Spatial Partitioning Techniques for Geospatial Archival

The most expensive failure in a geospatial cold archive is not slow compression — it is a bounded-box query that touches the entire dataset because nothing physically co-located the geometries it needed. When partition keys are derived from ingestion timestamps, ingest filenames, or arbitrary record IDs instead of spatial position, every jurisdictional or ecological-boundary read degenerates into a full LIST plus a full scan, and cold-tier retrieval charges and egress balloon. Spatial partitioning solves that specific failure mode: it maps continuous coordinate space onto a deterministic directory grid so the query engine can prune the vast majority of objects before reading a single byte. This page is for data engineers, GIS archivists, cloud architects, and compliance teams who already have columnar storage and lifecycle policies in place and now need partition keys that survive multi-year retention without skew or metadata blow-up.

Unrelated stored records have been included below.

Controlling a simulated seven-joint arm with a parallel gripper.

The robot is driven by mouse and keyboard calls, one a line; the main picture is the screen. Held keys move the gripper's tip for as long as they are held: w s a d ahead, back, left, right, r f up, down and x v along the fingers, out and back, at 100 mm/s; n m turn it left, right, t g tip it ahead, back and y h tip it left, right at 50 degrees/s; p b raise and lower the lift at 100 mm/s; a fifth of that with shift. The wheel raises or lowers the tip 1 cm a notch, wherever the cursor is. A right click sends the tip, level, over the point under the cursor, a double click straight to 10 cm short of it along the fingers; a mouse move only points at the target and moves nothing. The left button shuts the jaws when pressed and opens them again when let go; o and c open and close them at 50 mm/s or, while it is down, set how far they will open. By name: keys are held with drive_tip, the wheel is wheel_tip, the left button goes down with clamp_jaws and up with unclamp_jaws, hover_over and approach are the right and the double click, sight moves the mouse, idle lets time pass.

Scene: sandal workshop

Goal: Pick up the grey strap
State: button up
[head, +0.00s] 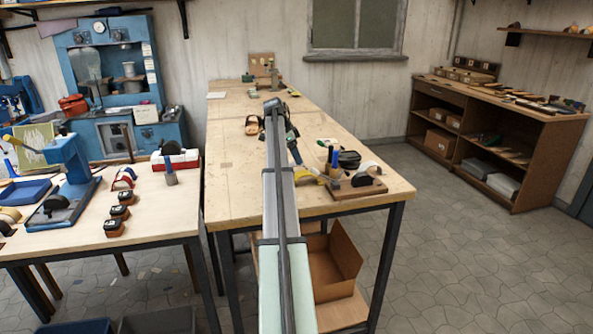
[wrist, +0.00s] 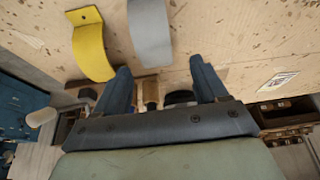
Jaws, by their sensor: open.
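The strap's near end lies just beyond the fingertips in the picture, roughly in line with the gap and apart from both fingers. In the head view my gripper (head: 297,160) hangs over the table's right part; I cannot clearly make out the grey strap there.
A curved yellow strap (wrist: 92,45) lies just left of the grey one. A wooden board (head: 357,189) with a pale arch (head: 369,168) stands near the table's front right corner, beside a black item (head: 349,159). The table's left half (head: 230,165) is mostly clear.

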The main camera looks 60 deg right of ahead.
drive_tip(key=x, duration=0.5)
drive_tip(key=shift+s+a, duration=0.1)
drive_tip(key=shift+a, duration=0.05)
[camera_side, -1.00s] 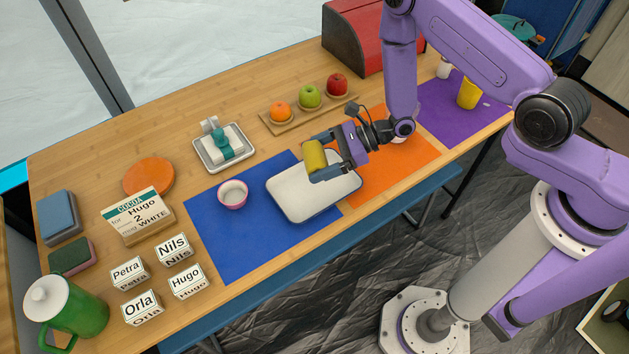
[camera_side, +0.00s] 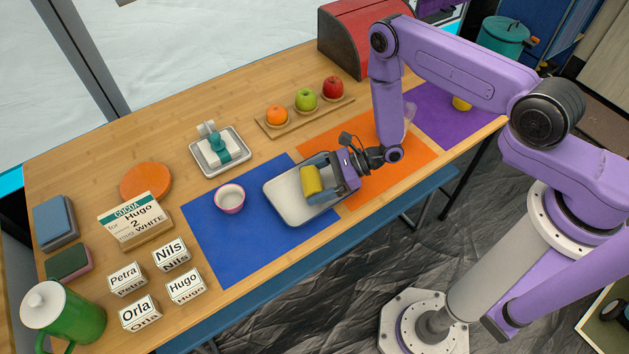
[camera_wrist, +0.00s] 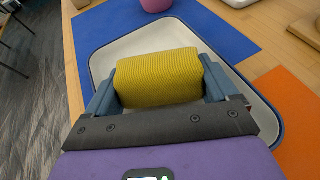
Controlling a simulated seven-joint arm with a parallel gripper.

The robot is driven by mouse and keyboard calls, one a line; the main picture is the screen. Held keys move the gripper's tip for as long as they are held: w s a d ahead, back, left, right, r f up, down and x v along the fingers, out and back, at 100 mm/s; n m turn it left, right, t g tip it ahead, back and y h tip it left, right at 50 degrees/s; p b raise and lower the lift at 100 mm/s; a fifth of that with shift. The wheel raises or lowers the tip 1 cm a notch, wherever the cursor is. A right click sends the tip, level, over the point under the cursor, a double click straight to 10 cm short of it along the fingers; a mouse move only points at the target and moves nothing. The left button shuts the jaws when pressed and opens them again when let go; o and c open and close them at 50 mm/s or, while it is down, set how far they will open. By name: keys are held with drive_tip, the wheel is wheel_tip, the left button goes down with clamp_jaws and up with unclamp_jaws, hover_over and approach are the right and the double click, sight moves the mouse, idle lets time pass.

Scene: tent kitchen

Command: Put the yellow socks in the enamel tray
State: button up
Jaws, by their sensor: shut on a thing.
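The yellow socks (camera_side: 311,181) are a rolled, ribbed bundle held between the fingers of my gripper (camera_side: 323,183). In the wrist view the socks (camera_wrist: 158,78) fill the space between the two blue-grey fingers of my gripper (camera_wrist: 160,88). The enamel tray (camera_side: 283,203) is white with a dark blue rim and lies partly on the blue mat. The socks are over the inside of the tray, low down; I cannot tell whether they touch its floor. The tray (camera_wrist: 103,62) surrounds them in the wrist view. My gripper hides part of the tray's right side.
A pink bowl (camera_side: 230,198) stands left of the tray on the blue mat (camera_side: 215,250). An orange mat (camera_side: 405,165) lies to the right. Behind are a fruit board (camera_side: 290,125) and a smaller tray (camera_side: 243,163). Several name blocks and a green pot (camera_side: 75,318) stand at the left.

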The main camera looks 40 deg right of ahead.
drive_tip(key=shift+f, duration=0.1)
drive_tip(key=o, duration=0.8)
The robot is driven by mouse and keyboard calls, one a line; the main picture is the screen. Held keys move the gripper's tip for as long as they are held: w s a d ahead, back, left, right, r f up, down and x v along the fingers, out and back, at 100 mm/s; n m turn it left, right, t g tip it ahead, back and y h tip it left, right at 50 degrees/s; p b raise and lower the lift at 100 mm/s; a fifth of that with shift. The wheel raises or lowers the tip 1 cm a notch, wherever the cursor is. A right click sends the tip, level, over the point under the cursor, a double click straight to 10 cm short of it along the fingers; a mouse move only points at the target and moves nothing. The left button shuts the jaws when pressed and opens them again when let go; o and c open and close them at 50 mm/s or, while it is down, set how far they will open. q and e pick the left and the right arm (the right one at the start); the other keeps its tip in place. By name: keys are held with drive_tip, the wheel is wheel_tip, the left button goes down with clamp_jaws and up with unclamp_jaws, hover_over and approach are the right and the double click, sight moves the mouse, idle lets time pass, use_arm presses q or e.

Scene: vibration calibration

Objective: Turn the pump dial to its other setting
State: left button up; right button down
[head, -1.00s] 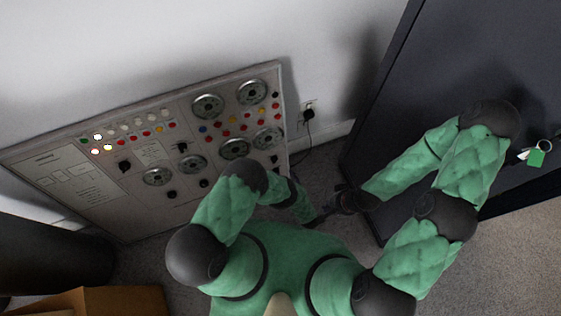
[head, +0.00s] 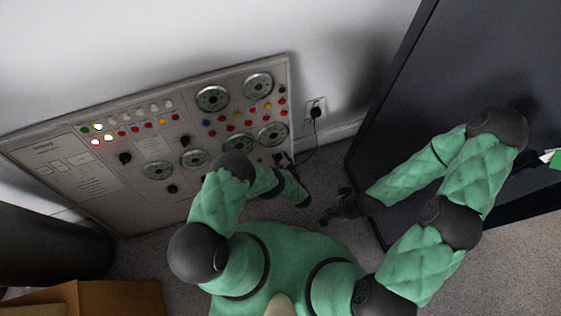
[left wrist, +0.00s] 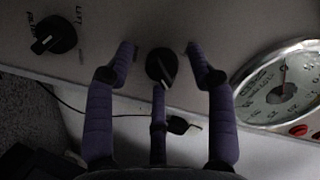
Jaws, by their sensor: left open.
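The grey control panel (head: 110,195) leans against the wall at the left of the head view. My left gripper (head: 284,158) is at its lower right edge. In the left wrist view its purple fingers (left wrist: 162,50) are spread open on both sides of a black knob (left wrist: 161,68), with a gap on each side. Another black dial (left wrist: 53,37) with lettering sits to the left in that view. I cannot read which is the pump dial. My right gripper (head: 336,206) is empty, its fingers apart, above the floor near the dark cabinet.
Round gauges (head: 212,98) and rows of coloured buttons cover the panel; one gauge (left wrist: 283,88) is close to my left gripper. A plug and cable (head: 316,112) are on the wall at right. The dark cabinet (head: 450,70) stands right, a cardboard box (head: 120,298) lower left.

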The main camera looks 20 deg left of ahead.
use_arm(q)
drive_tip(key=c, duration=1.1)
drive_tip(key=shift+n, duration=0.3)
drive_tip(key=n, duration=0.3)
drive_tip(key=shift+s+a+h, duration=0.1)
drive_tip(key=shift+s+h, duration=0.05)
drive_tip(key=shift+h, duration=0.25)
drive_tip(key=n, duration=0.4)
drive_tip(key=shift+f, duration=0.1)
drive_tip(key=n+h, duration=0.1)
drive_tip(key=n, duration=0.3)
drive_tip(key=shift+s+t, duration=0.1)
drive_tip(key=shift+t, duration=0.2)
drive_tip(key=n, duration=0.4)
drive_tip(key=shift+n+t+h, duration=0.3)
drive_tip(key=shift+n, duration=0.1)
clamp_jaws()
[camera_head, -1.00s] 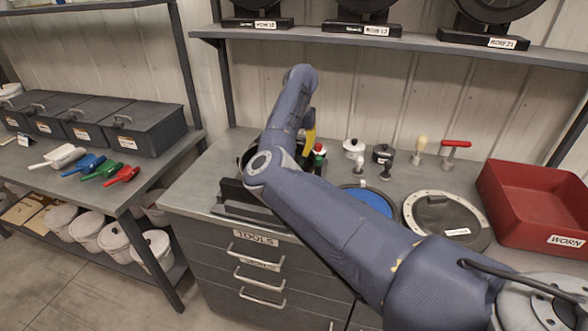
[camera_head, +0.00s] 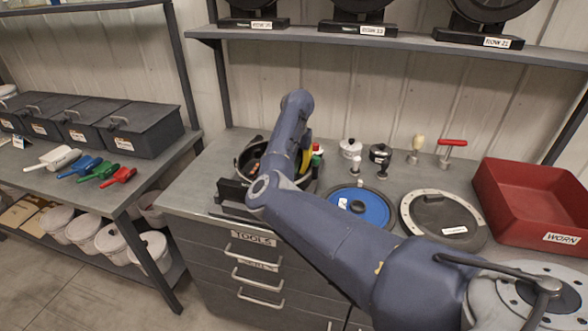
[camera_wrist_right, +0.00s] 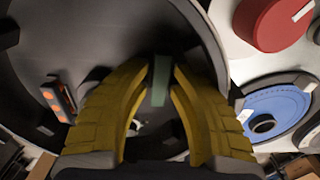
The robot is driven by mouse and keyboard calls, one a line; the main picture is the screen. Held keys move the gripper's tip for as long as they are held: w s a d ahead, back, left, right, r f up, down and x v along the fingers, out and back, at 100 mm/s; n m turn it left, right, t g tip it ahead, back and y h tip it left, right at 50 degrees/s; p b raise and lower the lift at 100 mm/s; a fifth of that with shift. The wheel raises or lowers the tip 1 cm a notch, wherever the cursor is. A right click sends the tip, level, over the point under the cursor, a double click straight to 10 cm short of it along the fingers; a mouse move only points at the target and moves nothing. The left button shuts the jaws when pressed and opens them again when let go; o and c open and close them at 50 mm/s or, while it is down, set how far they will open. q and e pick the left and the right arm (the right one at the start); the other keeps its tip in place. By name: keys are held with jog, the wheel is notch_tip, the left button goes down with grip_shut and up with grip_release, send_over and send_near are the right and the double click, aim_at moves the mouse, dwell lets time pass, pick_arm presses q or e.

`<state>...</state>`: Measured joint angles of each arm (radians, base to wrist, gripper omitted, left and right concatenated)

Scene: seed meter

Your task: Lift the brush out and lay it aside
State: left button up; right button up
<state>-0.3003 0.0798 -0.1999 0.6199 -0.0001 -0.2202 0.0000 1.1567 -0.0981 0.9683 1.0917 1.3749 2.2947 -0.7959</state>
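The seed meter housing (camera_head: 243,160) is a dark round bowl on the workbench. My right gripper (camera_head: 305,165) reaches down at its right side, largely hidden by my arm. In the right wrist view, its two yellow fingers (camera_wrist_right: 164,68) point into the housing (camera_wrist_right: 105,25), tips close together. A narrow grey-green strip (camera_wrist_right: 161,80), possibly the brush, stands between the fingertips; whether they touch it is unclear. My left gripper is not in view.
A blue disc (camera_head: 368,208), a dark lid with a pale ring (camera_head: 440,218) and a red WORN bin (camera_head: 530,190) lie to the right. Small knobbed parts (camera_head: 380,153) stand behind. Little bench is free.

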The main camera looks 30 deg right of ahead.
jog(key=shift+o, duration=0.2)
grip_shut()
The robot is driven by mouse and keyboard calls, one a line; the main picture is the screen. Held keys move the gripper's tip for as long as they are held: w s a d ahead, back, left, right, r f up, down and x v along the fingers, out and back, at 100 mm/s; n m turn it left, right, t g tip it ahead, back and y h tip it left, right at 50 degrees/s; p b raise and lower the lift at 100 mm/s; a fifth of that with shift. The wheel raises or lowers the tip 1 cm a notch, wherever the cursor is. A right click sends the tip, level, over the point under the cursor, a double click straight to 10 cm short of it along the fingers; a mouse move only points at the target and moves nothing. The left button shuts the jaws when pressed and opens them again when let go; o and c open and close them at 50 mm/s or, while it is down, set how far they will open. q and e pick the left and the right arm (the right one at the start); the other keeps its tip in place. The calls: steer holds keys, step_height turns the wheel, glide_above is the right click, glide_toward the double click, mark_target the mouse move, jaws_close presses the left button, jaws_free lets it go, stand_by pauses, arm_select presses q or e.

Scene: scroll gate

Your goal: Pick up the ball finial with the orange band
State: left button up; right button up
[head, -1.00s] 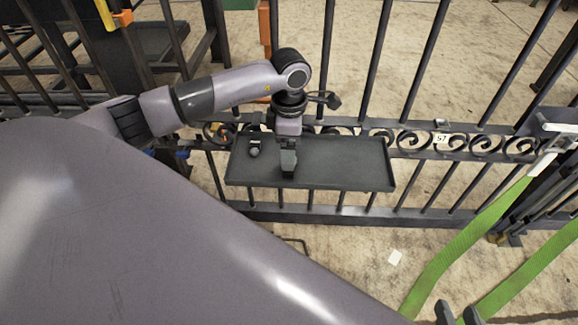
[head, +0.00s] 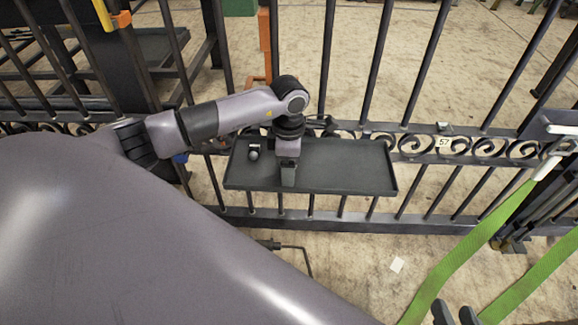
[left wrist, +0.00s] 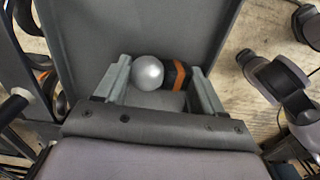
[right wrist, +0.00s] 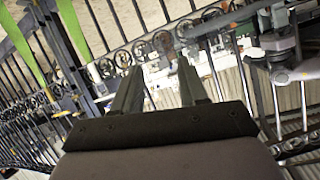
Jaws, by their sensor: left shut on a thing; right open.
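The ball finial with the orange band (left wrist: 176,76) has a silver ball and a dark base. In the left wrist view it lies between the two fingers of my left gripper (left wrist: 162,88), which is shut on it. In the head view my left gripper (head: 288,180) is low over the dark tray (head: 345,165), and the held finial is hidden there. Another small dark piece with a pale ball (head: 253,153) rests at the tray's left end. My right gripper (head: 456,314) is open and empty at the bottom right, apart from the tray.
The dark metal gate with a scroll band (head: 482,147) stands behind the tray, bearing a tag marked 57 (head: 443,142). Green straps (head: 470,235) hang at the right. The tray's right half is bare.

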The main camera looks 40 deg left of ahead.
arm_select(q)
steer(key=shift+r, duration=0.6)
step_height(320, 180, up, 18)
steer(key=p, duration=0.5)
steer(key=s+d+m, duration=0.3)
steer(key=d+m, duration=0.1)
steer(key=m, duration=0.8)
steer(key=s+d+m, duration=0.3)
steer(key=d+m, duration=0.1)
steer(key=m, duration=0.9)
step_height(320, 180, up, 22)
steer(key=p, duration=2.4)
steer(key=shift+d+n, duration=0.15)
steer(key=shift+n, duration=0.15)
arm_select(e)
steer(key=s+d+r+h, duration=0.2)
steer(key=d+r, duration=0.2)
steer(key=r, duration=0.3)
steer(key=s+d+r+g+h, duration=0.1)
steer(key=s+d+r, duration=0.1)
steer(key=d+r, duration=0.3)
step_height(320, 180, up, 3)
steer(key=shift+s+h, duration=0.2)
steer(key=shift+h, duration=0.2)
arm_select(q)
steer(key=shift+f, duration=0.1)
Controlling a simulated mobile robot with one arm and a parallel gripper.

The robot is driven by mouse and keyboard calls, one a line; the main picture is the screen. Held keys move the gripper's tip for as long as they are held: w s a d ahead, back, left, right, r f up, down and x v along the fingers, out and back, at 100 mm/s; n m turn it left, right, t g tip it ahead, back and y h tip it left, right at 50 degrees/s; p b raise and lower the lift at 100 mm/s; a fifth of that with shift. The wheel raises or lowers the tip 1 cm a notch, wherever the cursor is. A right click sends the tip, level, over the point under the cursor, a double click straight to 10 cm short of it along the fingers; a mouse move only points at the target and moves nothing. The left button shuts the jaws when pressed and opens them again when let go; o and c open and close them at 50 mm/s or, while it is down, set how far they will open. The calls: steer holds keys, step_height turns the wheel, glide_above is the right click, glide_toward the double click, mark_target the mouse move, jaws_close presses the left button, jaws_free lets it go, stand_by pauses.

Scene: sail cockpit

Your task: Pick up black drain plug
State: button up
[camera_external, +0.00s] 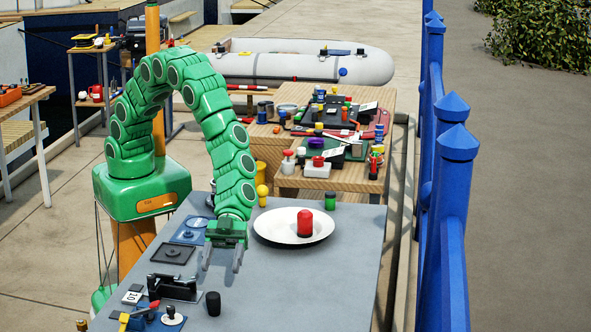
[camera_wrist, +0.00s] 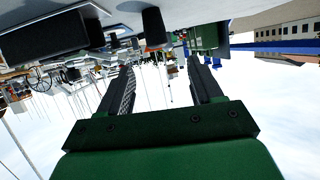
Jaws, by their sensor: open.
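A black, slightly tapered plug (camera_external: 213,303) stands upright on the grey table (camera_external: 300,290) near its front. It looks like the drain plug. In the wrist view, which is upside down, a dark plug-shaped piece (camera_wrist: 153,27) hangs from the tabletop, beyond and roughly between the fingers. My gripper (camera_external: 221,262) is open and empty, its two fingers spread. It is behind the plug and apart from it; its exact height above the table is hard to tell. The open fingers also show in the wrist view (camera_wrist: 159,66).
A black fixture (camera_external: 175,287) stands left of the plug, with a white disc with a dark knob (camera_external: 172,318) in front. A white plate (camera_external: 272,233) holding a red piece (camera_external: 305,223) is behind right. A green cylinder (camera_external: 330,201) stands beyond. The table's right front is clear.

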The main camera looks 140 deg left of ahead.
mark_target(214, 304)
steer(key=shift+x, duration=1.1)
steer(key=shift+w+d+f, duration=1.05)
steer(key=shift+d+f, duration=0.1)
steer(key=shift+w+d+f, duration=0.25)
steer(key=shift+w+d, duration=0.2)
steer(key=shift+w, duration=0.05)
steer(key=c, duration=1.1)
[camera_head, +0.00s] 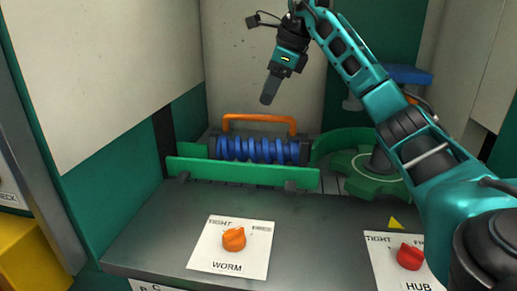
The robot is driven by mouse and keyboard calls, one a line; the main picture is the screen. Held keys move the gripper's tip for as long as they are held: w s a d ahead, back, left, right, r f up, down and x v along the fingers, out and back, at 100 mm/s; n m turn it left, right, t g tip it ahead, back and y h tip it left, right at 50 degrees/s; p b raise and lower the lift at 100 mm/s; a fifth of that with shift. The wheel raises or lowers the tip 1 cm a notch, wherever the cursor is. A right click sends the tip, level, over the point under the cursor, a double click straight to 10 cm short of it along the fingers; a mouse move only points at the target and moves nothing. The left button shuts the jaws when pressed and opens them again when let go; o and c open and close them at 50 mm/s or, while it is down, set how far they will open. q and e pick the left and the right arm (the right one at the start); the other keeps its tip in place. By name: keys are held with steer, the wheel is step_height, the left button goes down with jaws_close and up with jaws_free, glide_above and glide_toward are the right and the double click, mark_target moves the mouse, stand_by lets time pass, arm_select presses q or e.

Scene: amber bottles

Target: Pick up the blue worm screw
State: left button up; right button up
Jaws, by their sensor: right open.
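The blue worm screw (258,150) lies level in a holder at the back of the grey bench. A green rail (243,173) runs along its front and hides its lower part. An orange handle (258,119) arches behind and above it. My right gripper (269,98) is open and empty, pointing down, above the screw and the orange handle and apart from both. It is seen side-on, so its fingers overlap. My left gripper is not in view.
A green gear (366,184) sits right of the screw, partly behind my right arm. An orange knob (234,239) on a WORM label and a red knob (409,257) on a HUB label stand at the front. Bare bench (160,222) shows at left. Walls close in both sides.

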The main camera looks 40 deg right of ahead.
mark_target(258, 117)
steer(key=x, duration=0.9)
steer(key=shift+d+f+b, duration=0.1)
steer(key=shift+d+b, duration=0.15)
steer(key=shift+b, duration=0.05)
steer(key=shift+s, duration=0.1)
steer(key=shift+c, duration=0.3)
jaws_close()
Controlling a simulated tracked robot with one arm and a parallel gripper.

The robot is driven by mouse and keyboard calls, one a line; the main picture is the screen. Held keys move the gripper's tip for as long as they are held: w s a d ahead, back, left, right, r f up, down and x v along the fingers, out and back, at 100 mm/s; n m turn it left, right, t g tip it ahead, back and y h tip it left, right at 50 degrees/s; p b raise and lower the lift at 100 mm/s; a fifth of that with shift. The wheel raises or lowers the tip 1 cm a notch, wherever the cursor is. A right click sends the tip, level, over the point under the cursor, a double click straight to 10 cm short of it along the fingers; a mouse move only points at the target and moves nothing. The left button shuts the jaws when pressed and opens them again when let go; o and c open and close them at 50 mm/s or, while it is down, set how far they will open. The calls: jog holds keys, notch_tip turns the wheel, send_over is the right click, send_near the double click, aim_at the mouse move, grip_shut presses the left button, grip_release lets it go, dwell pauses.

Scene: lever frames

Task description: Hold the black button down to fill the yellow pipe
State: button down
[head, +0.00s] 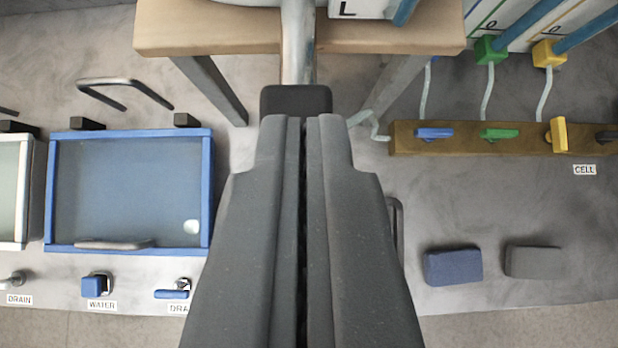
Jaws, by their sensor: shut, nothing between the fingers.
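My gripper (306,122) is shut and empty, pointing up the picture at the centre. A black block (296,101) lies right at its fingertips, below a steel tube; I cannot tell if they touch or if this block is the black button. A dark grey-black block (534,261) also lies at the lower right, apart from my gripper. At the upper right, a yellow fitting (549,54) sits at the foot of a blue-coloured pipe (585,31) on a white panel. A thin pale tube runs down from it towards a yellow lever (558,134). The pipe's top is out of view.
A wooden bench (390,37) spans the top. A brown rail (405,137) carries blue (434,133) and green (499,133) levers. A blue block (453,267) lies lower right. A blue-framed basin (128,248) and a blue WATER tap (95,287) stand left.

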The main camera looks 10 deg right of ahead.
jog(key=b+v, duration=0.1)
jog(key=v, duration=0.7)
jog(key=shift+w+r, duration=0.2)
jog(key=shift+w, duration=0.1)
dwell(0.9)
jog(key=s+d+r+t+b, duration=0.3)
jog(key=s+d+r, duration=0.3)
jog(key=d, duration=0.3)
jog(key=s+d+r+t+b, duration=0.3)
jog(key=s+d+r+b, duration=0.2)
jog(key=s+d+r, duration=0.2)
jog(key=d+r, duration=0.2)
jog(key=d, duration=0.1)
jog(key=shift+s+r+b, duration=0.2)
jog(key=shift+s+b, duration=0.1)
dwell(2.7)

Prerequisites and Where This Sits

Spatial partitioning is the physical-layout stage of the broader Compression Tuning & Storage Optimization methodology, and it assumes several upstream decisions are already settled. Before tuning partition keys you should have converted source data to a columnar archival format (GeoParquet or an Iceberg/Delta table over Parquet), selected a cold-eligible object storage class, and have an active retention or lifecycle policy that governs when objects transition tiers. Partitioning is what makes those earlier choices pay off — it determines how much of the archive a cold query has to touch at all, and it directly feeds the Row Group Sizing Strategies and ZSTD Level Configuration for Spatial Files decisions downstream. If your tiering model is not yet defined, settle the Hot/Warm/Cold Tier Design for Geospatial Data first, because partition prefixes are the unit lifecycle rules and audits operate on.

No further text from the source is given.